--- EXERCISE INPUTS ---
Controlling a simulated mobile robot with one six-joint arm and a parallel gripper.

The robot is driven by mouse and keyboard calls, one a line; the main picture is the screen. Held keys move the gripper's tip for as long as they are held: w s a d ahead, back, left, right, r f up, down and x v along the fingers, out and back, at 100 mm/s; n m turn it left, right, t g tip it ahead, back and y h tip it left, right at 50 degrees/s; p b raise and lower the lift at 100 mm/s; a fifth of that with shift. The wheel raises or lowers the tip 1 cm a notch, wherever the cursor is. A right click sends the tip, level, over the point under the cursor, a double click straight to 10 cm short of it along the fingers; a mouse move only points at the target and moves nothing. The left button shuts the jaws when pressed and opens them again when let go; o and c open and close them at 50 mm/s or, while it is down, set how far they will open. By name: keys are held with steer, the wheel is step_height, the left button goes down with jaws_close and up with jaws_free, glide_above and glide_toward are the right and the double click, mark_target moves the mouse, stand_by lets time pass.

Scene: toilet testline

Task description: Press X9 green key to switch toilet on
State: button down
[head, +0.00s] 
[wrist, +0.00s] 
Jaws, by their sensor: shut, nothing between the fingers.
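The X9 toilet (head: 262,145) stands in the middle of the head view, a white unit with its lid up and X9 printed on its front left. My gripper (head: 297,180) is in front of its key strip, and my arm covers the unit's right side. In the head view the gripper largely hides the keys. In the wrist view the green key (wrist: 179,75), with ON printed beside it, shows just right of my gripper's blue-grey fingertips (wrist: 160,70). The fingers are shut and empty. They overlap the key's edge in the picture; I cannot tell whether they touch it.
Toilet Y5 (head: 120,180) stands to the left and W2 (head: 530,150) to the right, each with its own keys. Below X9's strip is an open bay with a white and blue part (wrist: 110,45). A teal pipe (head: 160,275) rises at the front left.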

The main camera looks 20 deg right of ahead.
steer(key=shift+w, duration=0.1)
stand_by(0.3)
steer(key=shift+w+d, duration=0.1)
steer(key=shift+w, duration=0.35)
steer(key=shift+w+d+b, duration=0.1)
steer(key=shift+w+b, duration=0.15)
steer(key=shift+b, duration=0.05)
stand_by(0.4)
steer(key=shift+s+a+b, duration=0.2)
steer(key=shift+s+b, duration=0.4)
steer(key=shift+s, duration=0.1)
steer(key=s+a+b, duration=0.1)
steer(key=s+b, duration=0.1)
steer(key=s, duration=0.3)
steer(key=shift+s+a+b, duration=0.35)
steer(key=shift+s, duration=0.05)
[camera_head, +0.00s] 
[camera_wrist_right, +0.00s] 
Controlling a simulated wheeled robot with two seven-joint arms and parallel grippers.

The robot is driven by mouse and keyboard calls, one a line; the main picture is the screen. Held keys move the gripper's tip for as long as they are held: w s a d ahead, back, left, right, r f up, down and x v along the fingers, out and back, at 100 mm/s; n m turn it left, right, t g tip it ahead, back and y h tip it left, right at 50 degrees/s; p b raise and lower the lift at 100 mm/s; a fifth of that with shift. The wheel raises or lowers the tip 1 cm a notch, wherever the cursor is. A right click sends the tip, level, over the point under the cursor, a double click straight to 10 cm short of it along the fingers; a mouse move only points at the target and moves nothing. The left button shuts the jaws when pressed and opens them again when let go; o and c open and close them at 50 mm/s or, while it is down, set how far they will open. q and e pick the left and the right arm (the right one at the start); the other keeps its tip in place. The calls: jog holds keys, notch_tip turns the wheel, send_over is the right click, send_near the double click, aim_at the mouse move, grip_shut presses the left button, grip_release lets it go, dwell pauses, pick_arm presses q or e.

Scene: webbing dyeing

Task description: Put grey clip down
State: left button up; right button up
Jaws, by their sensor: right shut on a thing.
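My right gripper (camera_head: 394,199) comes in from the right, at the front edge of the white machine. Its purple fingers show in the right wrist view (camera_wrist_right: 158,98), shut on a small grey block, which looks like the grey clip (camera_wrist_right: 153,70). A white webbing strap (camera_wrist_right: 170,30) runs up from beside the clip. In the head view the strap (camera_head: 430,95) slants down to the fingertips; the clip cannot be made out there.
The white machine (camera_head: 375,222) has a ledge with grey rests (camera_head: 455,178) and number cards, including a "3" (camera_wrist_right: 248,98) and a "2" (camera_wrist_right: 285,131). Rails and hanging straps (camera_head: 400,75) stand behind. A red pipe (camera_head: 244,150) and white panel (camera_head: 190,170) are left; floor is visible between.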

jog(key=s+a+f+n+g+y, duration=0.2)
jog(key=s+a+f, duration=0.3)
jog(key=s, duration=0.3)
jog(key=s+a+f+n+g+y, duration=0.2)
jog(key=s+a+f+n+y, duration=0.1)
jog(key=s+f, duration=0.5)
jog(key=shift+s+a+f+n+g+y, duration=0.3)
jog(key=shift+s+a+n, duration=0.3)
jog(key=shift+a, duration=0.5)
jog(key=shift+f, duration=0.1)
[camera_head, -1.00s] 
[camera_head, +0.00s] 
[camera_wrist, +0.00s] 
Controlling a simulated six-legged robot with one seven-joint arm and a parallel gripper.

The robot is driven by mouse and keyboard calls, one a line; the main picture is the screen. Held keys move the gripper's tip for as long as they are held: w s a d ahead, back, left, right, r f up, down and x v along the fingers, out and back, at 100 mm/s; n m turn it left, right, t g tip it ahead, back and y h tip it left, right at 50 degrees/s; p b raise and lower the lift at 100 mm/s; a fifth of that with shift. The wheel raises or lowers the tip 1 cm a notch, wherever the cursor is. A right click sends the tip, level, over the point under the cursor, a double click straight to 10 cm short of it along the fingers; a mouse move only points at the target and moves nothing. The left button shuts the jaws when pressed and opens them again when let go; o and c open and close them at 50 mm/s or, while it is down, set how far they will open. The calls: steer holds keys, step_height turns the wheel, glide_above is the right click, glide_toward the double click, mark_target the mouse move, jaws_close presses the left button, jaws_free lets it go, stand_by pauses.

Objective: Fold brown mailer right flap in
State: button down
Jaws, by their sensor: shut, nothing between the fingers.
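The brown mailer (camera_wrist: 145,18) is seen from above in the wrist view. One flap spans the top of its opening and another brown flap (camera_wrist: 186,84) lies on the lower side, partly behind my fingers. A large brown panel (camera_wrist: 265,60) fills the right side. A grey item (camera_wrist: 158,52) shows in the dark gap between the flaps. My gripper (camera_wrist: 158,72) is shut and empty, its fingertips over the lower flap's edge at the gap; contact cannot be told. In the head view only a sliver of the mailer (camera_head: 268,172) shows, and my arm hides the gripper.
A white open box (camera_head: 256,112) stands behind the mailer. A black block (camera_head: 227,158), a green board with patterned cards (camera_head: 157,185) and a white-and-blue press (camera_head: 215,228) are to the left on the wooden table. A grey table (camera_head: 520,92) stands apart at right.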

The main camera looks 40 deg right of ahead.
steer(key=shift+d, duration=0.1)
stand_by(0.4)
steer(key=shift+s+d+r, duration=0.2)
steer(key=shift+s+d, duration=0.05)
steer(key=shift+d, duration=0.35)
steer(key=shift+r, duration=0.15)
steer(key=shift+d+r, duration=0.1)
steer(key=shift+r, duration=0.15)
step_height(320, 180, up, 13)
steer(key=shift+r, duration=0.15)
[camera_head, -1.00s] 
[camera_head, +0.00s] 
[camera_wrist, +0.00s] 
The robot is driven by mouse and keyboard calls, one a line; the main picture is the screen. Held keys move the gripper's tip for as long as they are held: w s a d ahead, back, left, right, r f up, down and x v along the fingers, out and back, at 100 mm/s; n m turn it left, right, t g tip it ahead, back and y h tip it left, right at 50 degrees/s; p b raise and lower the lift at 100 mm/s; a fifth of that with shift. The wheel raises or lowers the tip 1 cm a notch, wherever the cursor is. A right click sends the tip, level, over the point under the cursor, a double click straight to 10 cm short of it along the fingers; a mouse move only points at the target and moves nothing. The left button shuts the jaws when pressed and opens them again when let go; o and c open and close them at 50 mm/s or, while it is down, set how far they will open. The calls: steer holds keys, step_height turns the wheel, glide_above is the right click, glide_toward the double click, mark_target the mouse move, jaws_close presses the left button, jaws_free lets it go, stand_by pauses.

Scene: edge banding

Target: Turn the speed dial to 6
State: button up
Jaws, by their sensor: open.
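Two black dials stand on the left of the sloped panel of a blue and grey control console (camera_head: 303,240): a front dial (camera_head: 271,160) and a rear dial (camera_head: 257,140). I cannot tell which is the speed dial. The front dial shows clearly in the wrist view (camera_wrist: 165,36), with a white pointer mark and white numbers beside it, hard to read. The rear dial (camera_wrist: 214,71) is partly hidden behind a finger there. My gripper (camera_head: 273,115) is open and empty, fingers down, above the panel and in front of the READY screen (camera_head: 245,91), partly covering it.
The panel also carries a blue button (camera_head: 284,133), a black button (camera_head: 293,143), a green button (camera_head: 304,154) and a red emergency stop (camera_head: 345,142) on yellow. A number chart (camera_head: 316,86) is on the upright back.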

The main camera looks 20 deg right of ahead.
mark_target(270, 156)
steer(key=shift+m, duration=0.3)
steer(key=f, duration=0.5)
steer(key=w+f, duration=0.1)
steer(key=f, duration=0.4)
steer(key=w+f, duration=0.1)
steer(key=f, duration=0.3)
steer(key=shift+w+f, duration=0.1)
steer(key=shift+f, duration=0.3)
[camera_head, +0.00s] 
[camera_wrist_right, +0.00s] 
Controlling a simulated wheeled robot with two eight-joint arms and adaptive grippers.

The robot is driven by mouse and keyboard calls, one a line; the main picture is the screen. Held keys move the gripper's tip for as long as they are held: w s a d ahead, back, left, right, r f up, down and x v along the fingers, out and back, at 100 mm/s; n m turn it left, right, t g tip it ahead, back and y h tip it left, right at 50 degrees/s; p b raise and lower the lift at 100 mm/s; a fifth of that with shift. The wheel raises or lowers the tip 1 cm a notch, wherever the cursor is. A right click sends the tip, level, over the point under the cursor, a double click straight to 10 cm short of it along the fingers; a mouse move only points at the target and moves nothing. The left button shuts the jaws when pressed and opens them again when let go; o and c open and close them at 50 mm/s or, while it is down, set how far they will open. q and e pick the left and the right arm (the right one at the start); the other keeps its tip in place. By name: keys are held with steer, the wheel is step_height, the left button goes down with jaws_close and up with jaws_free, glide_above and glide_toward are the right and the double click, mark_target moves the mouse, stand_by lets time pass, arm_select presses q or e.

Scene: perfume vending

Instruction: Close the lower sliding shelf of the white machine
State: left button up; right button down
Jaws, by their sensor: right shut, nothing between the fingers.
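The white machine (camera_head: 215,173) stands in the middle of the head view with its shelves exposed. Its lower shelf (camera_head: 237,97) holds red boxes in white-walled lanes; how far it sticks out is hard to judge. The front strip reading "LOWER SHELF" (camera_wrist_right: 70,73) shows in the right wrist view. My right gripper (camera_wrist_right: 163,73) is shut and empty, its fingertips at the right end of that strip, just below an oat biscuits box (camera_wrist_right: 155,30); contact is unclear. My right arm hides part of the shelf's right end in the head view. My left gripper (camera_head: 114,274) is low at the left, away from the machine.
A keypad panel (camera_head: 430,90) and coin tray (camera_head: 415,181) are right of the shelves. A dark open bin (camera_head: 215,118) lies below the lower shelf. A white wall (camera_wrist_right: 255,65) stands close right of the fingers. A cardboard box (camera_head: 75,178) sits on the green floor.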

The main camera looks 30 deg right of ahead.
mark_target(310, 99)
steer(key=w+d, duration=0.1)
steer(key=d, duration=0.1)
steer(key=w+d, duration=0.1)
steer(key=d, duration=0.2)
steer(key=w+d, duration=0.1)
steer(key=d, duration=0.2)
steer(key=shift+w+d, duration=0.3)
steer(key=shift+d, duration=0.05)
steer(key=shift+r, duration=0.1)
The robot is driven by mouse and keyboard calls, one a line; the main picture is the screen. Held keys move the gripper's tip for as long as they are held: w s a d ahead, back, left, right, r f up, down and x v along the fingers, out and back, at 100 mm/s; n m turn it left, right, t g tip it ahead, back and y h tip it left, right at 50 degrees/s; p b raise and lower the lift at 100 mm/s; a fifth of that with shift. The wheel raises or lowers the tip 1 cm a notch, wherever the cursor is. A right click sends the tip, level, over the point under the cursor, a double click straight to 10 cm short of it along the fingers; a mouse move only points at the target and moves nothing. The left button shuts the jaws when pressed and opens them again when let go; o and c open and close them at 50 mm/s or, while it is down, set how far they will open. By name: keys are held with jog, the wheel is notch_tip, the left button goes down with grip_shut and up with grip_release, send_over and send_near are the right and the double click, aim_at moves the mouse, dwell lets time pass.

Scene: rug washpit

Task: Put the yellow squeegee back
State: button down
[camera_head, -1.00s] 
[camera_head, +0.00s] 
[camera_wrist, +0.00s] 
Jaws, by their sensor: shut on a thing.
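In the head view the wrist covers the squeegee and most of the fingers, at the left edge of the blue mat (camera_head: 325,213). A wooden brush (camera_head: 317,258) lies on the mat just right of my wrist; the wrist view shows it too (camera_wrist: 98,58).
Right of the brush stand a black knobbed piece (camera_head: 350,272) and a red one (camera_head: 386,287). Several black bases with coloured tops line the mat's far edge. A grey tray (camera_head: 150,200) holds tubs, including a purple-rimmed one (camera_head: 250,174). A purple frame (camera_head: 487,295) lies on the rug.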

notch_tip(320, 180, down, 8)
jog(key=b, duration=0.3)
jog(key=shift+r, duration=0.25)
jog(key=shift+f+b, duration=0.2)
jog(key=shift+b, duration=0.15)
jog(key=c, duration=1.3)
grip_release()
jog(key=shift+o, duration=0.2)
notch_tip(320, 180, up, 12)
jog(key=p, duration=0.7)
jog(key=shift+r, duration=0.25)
---
### WHAT YOU WILL DO
Your answer should be only the number of lines that hold the word "Task".

### WORKED ANSWER
3